Decise di partecipare quando gli altri critici non erano così interessati, qual è stata la scintilla per questa così forte attrazione per il Trento Film Festival?

Il Festival, oltre i film, offriva la possibilità di visitare montagne della zona, come la Paganella o Madonna di Campiglio: avevo la possibilità di addentrarmi nel cuore delle Dolomiti. Gli altri critici non erano così attratti, per esempio Truffaut aveva una vera e propria repulsione perché il suo patrigno lo forzava a passare tempo in montagna, mi sono ritrovato quindi il solo a partecipare.

A distanza di anni ritiene ancora che il Festival abbia quell’importanza e peso di una volta, quando venne da lei descritto?

L’interesse perdura, è un luogo centrale per presentare film a tema montagna, gli altri festival, come quello di Cortina d’Ampezzo, ora sono spariti. Trento era un luogo dove potevi incontrare alpinisti o cineasti allo stesso tempo, a disposizione poi c’erano molte attività, venivano proposti anche film sull’esplorazione.

Crede che la montagna abbia avuto abbastanza spazio nel mondo del cinema?

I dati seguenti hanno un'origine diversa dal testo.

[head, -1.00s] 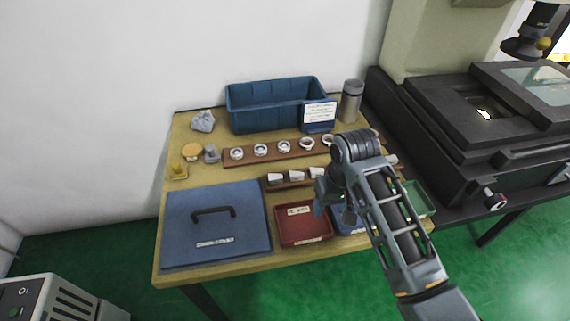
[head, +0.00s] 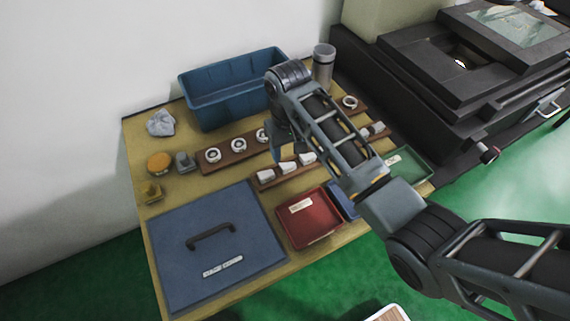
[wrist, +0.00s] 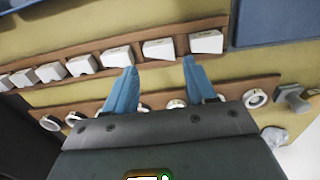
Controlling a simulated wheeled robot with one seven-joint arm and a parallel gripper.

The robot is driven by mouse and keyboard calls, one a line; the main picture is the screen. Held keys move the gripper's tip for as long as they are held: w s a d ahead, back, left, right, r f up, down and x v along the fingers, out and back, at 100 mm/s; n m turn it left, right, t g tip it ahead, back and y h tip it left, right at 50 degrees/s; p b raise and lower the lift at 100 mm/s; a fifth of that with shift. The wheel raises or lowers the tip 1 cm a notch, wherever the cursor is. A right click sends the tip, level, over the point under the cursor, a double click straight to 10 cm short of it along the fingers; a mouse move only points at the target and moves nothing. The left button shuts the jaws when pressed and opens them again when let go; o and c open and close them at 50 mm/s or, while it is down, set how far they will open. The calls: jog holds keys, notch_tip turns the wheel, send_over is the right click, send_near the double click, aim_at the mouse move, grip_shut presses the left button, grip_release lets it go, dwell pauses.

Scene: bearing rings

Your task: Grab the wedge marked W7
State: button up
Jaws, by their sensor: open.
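Several white wedges stand in a row on a brown wooden strip; their markings are too small to read, so I cannot tell which is W7. In the head view three show, at the left (head: 265,175), middle (head: 287,167) and right (head: 307,158), and my arm hides others. My gripper (head: 279,149) is above the table beside this row. In the wrist view my gripper (wrist: 159,64) is open and empty, its two blue fingers pointing at the row. One wedge (wrist: 159,49) lies just beyond the gap between the fingertips, with the end wedge (wrist: 206,42) to its right.
A second strip with metal rings (head: 212,155) lies behind the wedges. A blue bin (head: 203,100) and grey cylinder (head: 323,70) stand at the back. A blue lidded case (head: 185,270), red tray (head: 310,222) and green tray (head: 408,168) lie in front.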

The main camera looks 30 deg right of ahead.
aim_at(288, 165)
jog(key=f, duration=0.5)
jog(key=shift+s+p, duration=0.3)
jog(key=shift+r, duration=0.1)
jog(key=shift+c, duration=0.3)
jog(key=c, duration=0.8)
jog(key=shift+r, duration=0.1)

Forse non abbastanza. La grandezza del cinema di questo genere ha avuto il suo apice tra il 1920 e il 1940, in particolar modo in Germania, dove quello della montagna era un culto: c’erano questi superuomini che riuscivano a vincere le montagne, fu un tema centrale nel cinema del regime nazista. Per quanto riguarda film più recenti penso a “Il tempo si è fermato” di Ermanno Olmi, che tratta di uno studente che per lavoro si sposta sulle Alpi, allontanandosi dalla città, ma anche altri come “Uomini Contro” di Francesco Rosi. Ci sono anche dei film americani, come “The Eiger Sanction” di Clint Eastwood, sullo Yosemite. Negli anni ’30 il cinema di montagna era abbondante e in parte anche dal carattere fantastico. C’erano i film di Arnold Fanck, di Luis Trenker o anche di Lenis Riefenshtal. Lei era l’attrice “preferita” per i film di montagna, girò anche un film nel ’31 vicino a Bolzano. C’è da ricordare anche “Il gatto della montagna” – Die Bergkatze – di Ernst Lubitsch, sempre dal carattere fantastico, era un film espressionista: venne girato in un luogo molto isolato, con inquadrature ridotte e significative, che a volte assumevano la forma di un serpente o di una chiave.